Playing the game in multiplayer was the first thing I did, remembering lots of thrilling and interesting games of MOO2. Basically playing a multiplayer match is completely the same as playing a soloplayer game. It rarely crashed and was running nice but there never was the typical Orion-feeling.
Another negative aspect about the games multiplayer part is that the Orion Senate is a much too powerful weapon as even in early stages of the game. You can ruin game early by proposing total war or embargo bills.
To sum it up, this game sucks. Quicksilver took a quality name and pasted it on a seemingly half thought out game. Instead of keeping the perfect basic gamedesign of Master of Orion 2 they tried to do something new and completely failed. The DEAÃ‚Â´s and the meager number of possibilities to influence the actual course of the game combined with the lack of many cool features we knew from this series makes Master of Orion 3 the biggest dissapointment of the last years, with the exception of Christina Aguilera’s new hair color.

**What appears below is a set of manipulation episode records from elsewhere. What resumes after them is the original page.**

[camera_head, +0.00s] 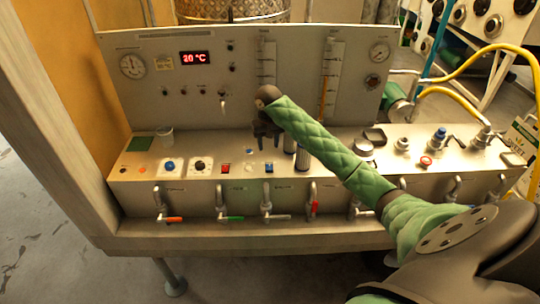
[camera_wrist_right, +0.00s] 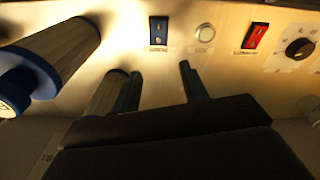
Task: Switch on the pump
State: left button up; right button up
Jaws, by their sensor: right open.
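A red rocker switch (camera_head: 225,168) and a blue rocker switch (camera_head: 268,168) sit on the console's lower ledge. In the right wrist view the blue switch (camera_wrist_right: 158,31) lies just beyond my fingertips, and the red switch (camera_wrist_right: 255,36) is farther right. A pale round button (camera_wrist_right: 204,33) is between them. Their labels are too small to read, so I cannot tell which one is the pump's. My right gripper (camera_head: 268,136) is above the ledge, its fingers (camera_wrist_right: 160,77) open and empty, apart from the switches. My left gripper is not in view.
Blue-capped cylinders (camera_wrist_right: 62,60) stand close to the left of my right fingers. A black knob (camera_wrist_right: 299,49) is beyond the red switch. The upright panel (camera_head: 130,95) with gauges and a lit display rises behind. Several valve taps (camera_head: 167,218) line the front.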

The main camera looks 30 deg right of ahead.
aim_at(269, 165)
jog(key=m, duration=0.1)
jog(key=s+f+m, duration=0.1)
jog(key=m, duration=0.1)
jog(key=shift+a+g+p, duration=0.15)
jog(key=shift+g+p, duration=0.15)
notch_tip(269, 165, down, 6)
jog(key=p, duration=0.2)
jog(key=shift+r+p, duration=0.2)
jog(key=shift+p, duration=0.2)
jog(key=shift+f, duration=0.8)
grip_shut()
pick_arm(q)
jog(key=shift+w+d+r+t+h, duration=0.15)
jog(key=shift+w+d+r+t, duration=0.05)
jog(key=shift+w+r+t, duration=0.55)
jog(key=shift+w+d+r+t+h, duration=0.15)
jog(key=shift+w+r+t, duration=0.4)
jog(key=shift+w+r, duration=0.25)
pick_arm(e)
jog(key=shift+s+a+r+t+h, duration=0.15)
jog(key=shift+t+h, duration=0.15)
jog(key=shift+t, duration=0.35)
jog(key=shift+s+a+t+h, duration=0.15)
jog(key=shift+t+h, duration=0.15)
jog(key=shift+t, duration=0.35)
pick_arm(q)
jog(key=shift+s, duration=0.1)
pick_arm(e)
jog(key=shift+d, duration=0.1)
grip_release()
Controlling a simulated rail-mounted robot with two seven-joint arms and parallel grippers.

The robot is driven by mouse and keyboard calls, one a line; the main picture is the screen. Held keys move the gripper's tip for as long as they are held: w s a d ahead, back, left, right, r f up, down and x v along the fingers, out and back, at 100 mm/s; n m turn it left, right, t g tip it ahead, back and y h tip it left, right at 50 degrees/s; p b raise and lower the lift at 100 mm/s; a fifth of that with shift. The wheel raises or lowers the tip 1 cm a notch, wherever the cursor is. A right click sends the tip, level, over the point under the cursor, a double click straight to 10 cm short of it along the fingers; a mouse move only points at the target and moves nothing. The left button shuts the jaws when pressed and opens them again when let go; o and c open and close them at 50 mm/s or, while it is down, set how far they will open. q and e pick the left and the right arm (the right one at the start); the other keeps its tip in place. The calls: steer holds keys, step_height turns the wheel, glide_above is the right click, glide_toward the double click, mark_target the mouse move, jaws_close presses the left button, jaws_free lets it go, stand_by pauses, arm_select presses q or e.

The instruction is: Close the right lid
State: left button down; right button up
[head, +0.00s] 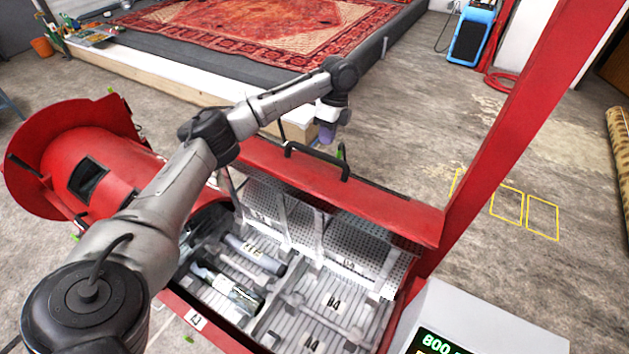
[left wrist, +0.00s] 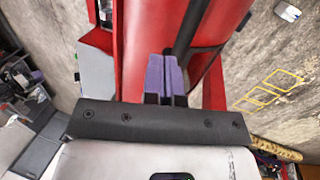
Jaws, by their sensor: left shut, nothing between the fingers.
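A red bin (head: 185,310) stands open in the head view, its slatted grey floor holding numbered compartments. A red lid (head: 395,212) with a black handle (head: 318,160) stands raised along the bin's far side, and its perforated inner face shows. The handle (left wrist: 187,30) also appears in the left wrist view, against a red surface (left wrist: 140,45). My left gripper (head: 326,133) has purple fingers, which are together and empty (left wrist: 165,75). It is just beyond the lid, near the handle; I cannot tell whether it touches. My right gripper is not in view.
A red flanged drum (head: 120,165) adjoins the bin's left side. A red post (head: 510,110) rises at its right, above a white scale box (head: 500,320). A dark platform with a red rug (head: 270,25) lies behind. The floor at right is mostly clear.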

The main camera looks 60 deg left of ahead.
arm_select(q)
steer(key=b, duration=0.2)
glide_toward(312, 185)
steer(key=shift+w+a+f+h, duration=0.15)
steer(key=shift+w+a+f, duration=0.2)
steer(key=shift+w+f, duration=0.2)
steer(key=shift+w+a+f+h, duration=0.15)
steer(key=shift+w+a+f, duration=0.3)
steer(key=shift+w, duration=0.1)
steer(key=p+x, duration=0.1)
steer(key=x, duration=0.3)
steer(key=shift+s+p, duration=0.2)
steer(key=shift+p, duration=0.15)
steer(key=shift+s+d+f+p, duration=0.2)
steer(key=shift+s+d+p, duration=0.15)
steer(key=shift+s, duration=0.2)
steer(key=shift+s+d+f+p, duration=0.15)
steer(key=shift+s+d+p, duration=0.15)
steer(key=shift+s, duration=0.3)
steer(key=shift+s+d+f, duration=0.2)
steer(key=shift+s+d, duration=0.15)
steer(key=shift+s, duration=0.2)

It seems as if the developers tried to automate as many features as possible and sometimes the player really feels useless as his only task is to locate and press the “Turn”-button. This is what makes Master of Orion 3 feel more like an interactive screensaver than a game.
Technologically antiquated and altered beyond playability, the game will hardly be able to find many players and keep those who already played the series before. Instead of being the eagerly anticipated savior of turn-based strategy games this title may turn out to be the grim reaper of the genre.